Data from robot episodes:
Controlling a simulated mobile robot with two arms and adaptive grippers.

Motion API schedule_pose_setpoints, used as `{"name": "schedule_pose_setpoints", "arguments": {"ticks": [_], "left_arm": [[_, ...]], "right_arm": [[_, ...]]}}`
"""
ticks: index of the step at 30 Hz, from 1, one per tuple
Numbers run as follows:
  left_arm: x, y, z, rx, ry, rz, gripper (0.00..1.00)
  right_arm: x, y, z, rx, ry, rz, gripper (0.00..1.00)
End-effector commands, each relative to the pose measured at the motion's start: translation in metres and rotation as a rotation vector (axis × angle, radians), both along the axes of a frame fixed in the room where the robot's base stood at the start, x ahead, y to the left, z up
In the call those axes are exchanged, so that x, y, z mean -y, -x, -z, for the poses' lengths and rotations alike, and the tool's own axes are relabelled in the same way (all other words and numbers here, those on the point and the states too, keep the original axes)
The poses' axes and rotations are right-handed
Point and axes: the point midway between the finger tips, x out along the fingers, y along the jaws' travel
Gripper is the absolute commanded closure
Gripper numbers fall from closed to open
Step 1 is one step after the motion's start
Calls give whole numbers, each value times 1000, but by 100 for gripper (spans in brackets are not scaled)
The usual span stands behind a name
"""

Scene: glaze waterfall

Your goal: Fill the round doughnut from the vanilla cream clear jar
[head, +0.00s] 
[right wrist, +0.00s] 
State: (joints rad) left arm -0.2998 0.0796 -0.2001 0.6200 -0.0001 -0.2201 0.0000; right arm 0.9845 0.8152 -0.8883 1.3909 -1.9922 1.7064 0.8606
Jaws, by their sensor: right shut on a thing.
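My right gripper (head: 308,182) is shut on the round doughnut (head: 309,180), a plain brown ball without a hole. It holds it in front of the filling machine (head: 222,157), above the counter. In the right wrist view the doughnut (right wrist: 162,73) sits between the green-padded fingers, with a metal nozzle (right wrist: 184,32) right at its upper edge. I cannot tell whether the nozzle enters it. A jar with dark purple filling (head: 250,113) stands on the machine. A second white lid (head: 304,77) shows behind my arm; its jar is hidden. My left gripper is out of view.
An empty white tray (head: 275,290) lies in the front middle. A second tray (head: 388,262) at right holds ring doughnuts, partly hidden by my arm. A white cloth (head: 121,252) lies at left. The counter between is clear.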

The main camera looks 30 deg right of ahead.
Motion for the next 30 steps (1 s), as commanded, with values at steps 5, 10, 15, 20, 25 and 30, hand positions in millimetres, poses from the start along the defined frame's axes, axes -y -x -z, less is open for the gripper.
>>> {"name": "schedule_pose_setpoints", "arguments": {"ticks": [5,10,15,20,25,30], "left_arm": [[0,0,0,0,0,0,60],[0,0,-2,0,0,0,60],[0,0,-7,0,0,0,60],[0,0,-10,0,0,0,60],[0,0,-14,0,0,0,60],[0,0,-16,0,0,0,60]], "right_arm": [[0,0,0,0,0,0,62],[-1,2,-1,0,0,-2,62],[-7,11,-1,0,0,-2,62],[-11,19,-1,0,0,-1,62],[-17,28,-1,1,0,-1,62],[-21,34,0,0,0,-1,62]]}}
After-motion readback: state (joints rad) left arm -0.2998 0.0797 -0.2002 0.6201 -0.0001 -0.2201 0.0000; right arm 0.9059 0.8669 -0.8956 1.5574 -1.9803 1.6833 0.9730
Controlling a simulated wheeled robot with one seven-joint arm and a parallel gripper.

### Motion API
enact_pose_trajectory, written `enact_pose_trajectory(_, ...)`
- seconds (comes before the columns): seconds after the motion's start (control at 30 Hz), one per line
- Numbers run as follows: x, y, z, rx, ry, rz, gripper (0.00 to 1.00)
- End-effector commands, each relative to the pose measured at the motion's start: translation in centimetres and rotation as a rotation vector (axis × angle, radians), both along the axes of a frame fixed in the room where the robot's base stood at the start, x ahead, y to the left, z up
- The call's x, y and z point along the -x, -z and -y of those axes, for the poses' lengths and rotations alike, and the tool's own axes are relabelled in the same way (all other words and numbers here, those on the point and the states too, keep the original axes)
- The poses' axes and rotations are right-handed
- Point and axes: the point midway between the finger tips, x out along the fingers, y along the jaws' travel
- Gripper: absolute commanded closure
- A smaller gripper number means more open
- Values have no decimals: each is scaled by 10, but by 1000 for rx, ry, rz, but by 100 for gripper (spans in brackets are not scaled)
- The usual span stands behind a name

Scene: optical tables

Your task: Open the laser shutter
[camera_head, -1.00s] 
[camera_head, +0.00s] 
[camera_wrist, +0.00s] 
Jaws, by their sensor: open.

-- To be done --
Repeat the whole listing exactly, keeping every line intact.

-- Solution for this exercise --
Controlling a simulated mobile robot with two arms and adaptive grippers.

Motion API schedule_pose_setpoints, used as `{"name": "schedule_pose_setpoints", "arguments": {"ticks": [_], "left_arm": [[_, ...]], "right_arm": [[_, ...]]}}`
"""
ticks: index of the step at 30 Hz, from 1, one per tuple
Numbers run as follows:
  left_arm: x, y, z, rx, ry, rz, gripper (0.00..1.00)
  right_arm: x, y, z, rx, ry, rz, gripper (0.00..1.00)
End-effector commands, each relative to the pose measured at the motion's start: translation in metres and rotation as a rotation vector (axis × angle, radians), both along the axes of a frame fixed in the room where the robot's base stood at the start, x ahead, y to the left, z up
In the call those axes are exchanged, so that x, y, z mean -y, -x, -z, for the poses' lengths and rotations alike, and the tool's own axes are relabelled in the same way (all other words and numbers here, those on the point and the states too, keep the original axes)
The poses' axes and rotations are right-handed
Point and axes: the point midway between the finger tips, x out along the fingers, y along the jaws' travel
Gripper is the absolute commanded closure
Gripper numbers fall from closed to open
Step 1 is one step after the motion's start
Calls give whole numbers, each value times 1000, but by 100 for gripper (spans in brackets are not scaled)
The usual span stands behind a name
"""

Scene: glaze waterfall

Your goal: Fill the round doughnut from the vanilla cream clear jar
[head, +0.00s] 
[right wrist, +0.00s] 
State: (joints rad) left arm -0.2998 0.0796 -0.2001 0.6200 -0.0001 -0.2201 0.0000; right arm 0.9845 0.8152 -0.8883 1.3909 -1.9922 1.7064 0.8606
Jaws, by their sensor: right shut on a thing.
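My right gripper (head: 308,182) is shut on the round doughnut (head: 309,180), a plain brown ball without a hole. It holds it in front of the filling machine (head: 222,157), above the counter. In the right wrist view the doughnut (right wrist: 162,73) sits between the green-padded fingers, with a metal nozzle (right wrist: 184,32) right at its upper edge. I cannot tell whether the nozzle enters it. A jar with dark purple filling (head: 250,113) stands on the machine. A second white lid (head: 304,77) shows behind my arm; its jar is hidden. My left gripper is out of view.
An empty white tray (head: 275,290) lies in the front middle. A second tray (head: 388,262) at right holds ring doughnuts, partly hidden by my arm. A white cloth (head: 121,252) lies at left. The counter between is clear.

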The main camera looks 30 deg right of ahead.
Motion for the next 30 steps (1 s), as commanded, with values at steps 5, 10, 15, 20, 25 and 30, hand positions in millimetres, poses from the start along the defined frame's axes, axes -y -x -z, less is open for the gripper.
>>> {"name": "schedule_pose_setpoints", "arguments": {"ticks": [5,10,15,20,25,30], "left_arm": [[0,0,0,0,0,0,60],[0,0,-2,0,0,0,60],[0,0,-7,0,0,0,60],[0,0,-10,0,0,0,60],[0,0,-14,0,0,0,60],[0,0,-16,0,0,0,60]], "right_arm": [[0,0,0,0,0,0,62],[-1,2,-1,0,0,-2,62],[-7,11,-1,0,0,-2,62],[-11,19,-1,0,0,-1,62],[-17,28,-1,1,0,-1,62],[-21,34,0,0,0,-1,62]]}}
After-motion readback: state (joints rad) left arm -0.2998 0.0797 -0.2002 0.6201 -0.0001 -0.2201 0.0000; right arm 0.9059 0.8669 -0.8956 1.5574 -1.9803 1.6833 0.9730
Controlling a simulated wheeled robot with one seven-joint arm and a parallel gripper.

### Motion API
enact_pose_trajectory, written `enact_pose_trajectory(_, ...)`
- seconds (comes before the columns): seconds after the motion's start (control at 30 Hz), one per line
- Numbers run as follows: x, y, z, rx, ry, rz, gripper (0.00 to 1.00)
- End-effector commands, each relative to the pose measured at the motion's start: translation in centimetres and rotation as a rotation vector (axis × angle, radians), both along the axes of a frame fixed in the room where the robot's base stood at the start, x ahead, y to the left, z up
- The call's x, y and z point along the -x, -z and -y of those axes, for the poses' lengths and rotations alike, and the tool's own axes are relabelled in the same way (all other words and numbers here, those on the point and the states too, keep the original axes)
- The poses' axes and rotations are right-handed
- Point and axes: the point midway between the finger tips, x out along the fingers, y along the jaws' travel
- Gripper: absolute commanded closure
- A smaller gripper number means more open
- Values have no decimals: each is scaled by 10, but by 1000 for rx, ry, rz, but by 100 for gripper (spans in brackets are not scaled)
- The usual span stands behind a name

Scene: optical tables

Your task: Open the laser shutter
[camera_head, -1.00s] 
[camera_head, +0.00s] 
[camera_wrist, +0.00s] 
Jaws, by their sensor: open.

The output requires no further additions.